Exercise details. Without the pictures, can you quote each line below exactly?

────────

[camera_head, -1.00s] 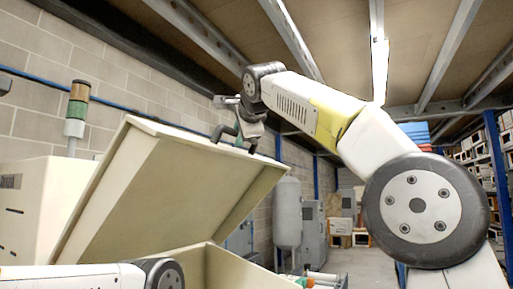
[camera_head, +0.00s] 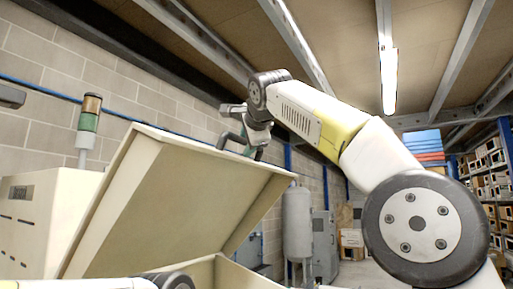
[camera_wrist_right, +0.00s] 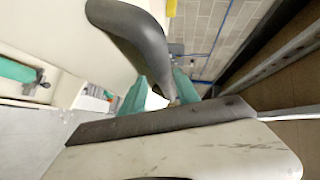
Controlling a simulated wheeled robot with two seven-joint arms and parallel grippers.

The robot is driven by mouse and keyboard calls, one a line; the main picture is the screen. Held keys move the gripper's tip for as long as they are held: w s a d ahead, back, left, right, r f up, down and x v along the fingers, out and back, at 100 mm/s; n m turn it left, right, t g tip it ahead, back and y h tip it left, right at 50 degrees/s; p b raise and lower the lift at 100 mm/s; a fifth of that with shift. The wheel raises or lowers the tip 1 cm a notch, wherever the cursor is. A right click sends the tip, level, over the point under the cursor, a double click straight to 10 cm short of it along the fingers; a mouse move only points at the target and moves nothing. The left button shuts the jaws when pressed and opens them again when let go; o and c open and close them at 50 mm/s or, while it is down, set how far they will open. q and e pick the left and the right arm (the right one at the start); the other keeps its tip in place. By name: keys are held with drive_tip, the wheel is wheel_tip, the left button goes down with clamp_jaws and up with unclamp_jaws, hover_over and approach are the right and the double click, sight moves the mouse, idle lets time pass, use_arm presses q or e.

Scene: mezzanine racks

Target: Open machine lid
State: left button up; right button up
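The machine (camera_head: 30,215) is a cream cabinet at the left of the head view. Its box-like lid (camera_head: 170,200) is raised and tilted, with its hollow underside facing me. Part of the open body's rim (camera_head: 235,275) shows at the bottom. My left gripper is out of view; only a bit of my left arm shows at the bottom.
A signal beacon (camera_head: 88,122) stands behind the machine by the block wall. A grey tank (camera_head: 297,225) and a grey cabinet (camera_head: 325,245) stand further back. Racks of boxes (camera_head: 490,180) line the right. Ceiling beams run overhead.

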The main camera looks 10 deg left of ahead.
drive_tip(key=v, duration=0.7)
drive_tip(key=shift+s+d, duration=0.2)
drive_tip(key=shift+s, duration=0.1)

────────

Written solution.
[camera_head, -1.00s] 
[camera_head, +0.00s] 
[camera_wrist_right, +0.00s] 
Controlling a simulated wheeled robot with two seven-joint arms and parallel grippers.

The robot is driven by mouse and keyboard calls, one a line; the main picture is the screen. Held keys move the gripper's tip for as long as they are held: w s a d ahead, back, left, right, r f up, down and x v along the fingers, out and back, at 100 mm/s; n m turn it left, right, t g tip it ahead, back and y h tip it left, right at 50 degrees/s; p b raise and lower the lift at 100 mm/s; a fifth of that with shift. The wheel raises or lowers the tip 1 cm a notch, wherever the cursor is. A right click sends the tip, level, over the point under the cursor, a double click straight to 10 cm short of it along the fingers; a mouse move only points at the target and moves nothing. The left button shuts the jaws when pressed and opens them again when let go; o and c open and close them at 50 mm/s or, while it is down, set how far they will open. q and e pick the left and the right arm (the right one at the start); the other keeps its tip in place. By name: keys are held with drive_tip, the wheel is wheel_tip, the left button goes down with clamp_jaws and up with unclamp_jaws, hover_over and approach are the right and the double click, sight moves the mouse, idle lets time pass, use_arm presses q or e.

Scene: mezzanine racks

Target: Open machine lid
State: left button up; right button up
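The machine (camera_head: 30,215) is a cream cabinet at the left of the head view. Its box-like lid (camera_head: 170,200) is raised and tilted, with its hollow underside facing me. Part of the open body's rim (camera_head: 235,275) shows at the bottom. My left gripper is out of view; only a bit of my left arm shows at the bottom.
A signal beacon (camera_head: 88,122) stands behind the machine by the block wall. A grey tank (camera_head: 297,225) and a grey cabinet (camera_head: 325,245) stand further back. Racks of boxes (camera_head: 490,180) line the right. Ceiling beams run overhead.

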The main camera looks 10 deg left of ahead.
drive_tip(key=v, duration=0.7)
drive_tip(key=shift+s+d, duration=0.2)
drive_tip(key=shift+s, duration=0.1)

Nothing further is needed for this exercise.